§ GIVEN ENTRIES:
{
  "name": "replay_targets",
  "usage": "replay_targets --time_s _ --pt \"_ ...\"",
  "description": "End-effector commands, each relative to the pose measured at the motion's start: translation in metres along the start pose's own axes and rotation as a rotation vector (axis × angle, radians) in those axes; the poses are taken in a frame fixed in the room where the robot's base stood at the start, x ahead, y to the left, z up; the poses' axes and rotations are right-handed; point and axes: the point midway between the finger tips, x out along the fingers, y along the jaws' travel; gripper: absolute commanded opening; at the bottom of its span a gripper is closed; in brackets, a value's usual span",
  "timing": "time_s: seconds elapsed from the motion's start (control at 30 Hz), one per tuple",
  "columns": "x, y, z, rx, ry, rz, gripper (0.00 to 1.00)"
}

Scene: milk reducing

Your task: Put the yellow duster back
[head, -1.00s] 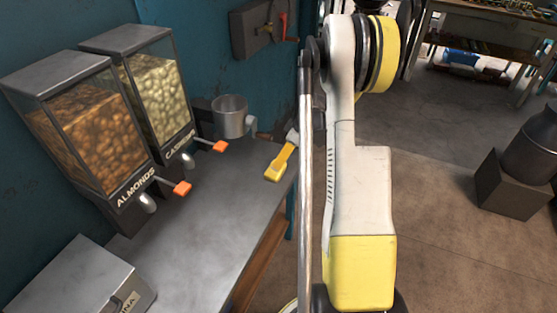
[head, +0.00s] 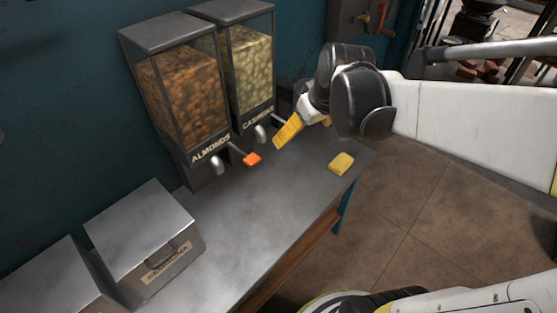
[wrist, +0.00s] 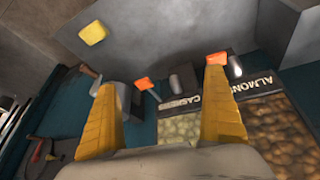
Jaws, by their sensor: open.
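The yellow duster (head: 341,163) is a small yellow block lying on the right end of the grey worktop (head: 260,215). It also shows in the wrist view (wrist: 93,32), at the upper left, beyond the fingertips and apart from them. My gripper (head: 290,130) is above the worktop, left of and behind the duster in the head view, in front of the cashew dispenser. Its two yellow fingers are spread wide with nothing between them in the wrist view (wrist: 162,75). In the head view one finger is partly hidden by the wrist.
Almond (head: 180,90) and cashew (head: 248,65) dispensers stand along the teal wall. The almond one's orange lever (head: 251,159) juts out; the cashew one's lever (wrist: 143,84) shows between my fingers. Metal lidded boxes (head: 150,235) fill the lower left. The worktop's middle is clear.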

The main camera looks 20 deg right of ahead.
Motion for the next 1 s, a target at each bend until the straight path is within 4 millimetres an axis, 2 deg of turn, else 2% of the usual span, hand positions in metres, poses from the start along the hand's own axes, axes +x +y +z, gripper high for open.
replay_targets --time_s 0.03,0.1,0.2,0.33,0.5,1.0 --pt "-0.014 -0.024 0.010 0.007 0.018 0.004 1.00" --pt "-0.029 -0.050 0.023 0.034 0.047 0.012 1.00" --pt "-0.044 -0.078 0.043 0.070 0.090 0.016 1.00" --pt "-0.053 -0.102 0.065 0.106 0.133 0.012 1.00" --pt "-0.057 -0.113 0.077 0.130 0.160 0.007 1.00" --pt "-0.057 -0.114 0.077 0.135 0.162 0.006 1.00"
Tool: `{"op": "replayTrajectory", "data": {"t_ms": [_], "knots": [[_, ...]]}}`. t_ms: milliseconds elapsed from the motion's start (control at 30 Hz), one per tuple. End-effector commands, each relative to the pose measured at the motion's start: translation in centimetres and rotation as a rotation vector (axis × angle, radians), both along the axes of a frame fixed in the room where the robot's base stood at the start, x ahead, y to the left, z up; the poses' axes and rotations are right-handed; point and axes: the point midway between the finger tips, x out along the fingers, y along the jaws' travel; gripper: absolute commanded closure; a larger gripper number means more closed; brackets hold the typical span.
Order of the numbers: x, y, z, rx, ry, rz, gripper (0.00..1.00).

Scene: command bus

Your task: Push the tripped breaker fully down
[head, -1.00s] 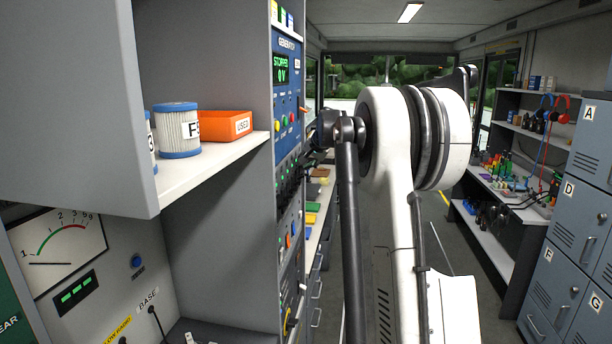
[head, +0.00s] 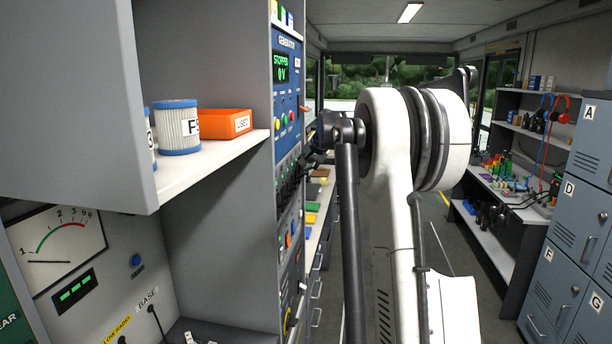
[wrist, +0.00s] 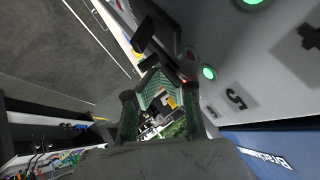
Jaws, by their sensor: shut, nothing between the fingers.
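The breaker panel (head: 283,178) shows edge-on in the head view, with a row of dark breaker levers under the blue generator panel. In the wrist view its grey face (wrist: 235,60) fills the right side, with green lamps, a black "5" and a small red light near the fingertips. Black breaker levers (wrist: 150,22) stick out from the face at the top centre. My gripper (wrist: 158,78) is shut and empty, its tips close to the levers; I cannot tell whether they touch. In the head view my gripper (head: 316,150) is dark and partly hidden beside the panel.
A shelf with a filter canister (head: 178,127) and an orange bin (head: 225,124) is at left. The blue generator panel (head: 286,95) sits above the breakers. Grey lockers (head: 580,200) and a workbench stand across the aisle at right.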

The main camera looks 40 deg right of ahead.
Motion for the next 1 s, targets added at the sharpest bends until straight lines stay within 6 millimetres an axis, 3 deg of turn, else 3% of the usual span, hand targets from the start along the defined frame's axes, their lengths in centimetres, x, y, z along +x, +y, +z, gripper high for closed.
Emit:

§ WHAT TO PRODUCE:
Among the entries above, how many lines hold the string "task"? Give the number by itself.

§ SOLUTION FOR THIS PROBLEM:
2